--- THE EXERCISE ---
Repeat, word for word, the line with "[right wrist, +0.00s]" and each one after it to the end. No picture goes into the copy.

--- PROVIDED DATA ---
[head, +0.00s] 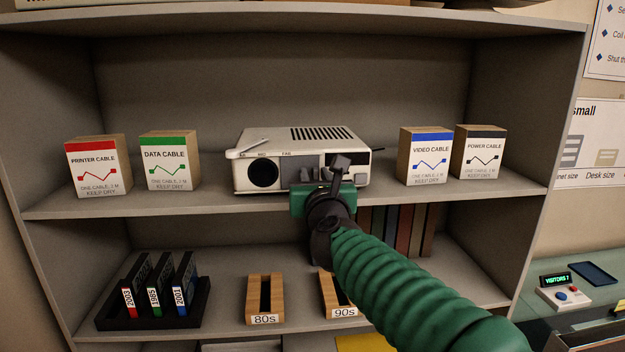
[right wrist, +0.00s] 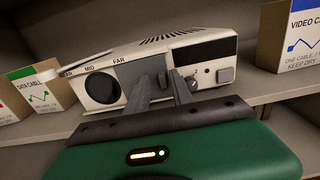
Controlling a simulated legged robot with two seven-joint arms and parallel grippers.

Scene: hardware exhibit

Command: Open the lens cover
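A cream projector (head: 345,180) sits on the middle shelf; it also shows in the right wrist view (right wrist: 215,52). Its round black lens (head: 263,173) is at the front left and is visible in the right wrist view (right wrist: 102,87). A grey panel (right wrist: 130,72), which looks like the lens cover, lies just right of the lens, under the FAR mark. My right gripper (head: 341,164) is in front of the projector's right half. In the right wrist view its two fingers (right wrist: 163,88) stand apart, with nothing clearly held. Whether they touch the panel cannot be told. My left gripper is out of view.
Printer and data cable boxes (head: 168,162) stand left of the projector. Video (head: 424,156) and power cable boxes stand right. A white lever (head: 247,148) lies on the projector's top left. The lower shelf holds a dark rack (head: 150,318) and wooden holders (head: 265,299).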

--- ANSWER FOR THE TASK ---
[right wrist, +0.00s] 
Controlling a simulated legged robot with two seven-joint arms and parallel grippers.

Scene: hardware exhibit

Command: Open the lens cover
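A cream projector (head: 345,180) sits on the middle shelf; it also shows in the right wrist view (right wrist: 215,52). Its round black lens (head: 263,173) is at the front left and is visible in the right wrist view (right wrist: 102,87). A grey panel (right wrist: 130,72), which looks like the lens cover, lies just right of the lens, under the FAR mark. My right gripper (head: 341,164) is in front of the projector's right half. In the right wrist view its two fingers (right wrist: 163,88) stand apart, with nothing clearly held. Whether they touch the panel cannot be told. My left gripper is out of view.
Printer and data cable boxes (head: 168,162) stand left of the projector. Video (head: 424,156) and power cable boxes stand right. A white lever (head: 247,148) lies on the projector's top left. The lower shelf holds a dark rack (head: 150,318) and wooden holders (head: 265,299).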

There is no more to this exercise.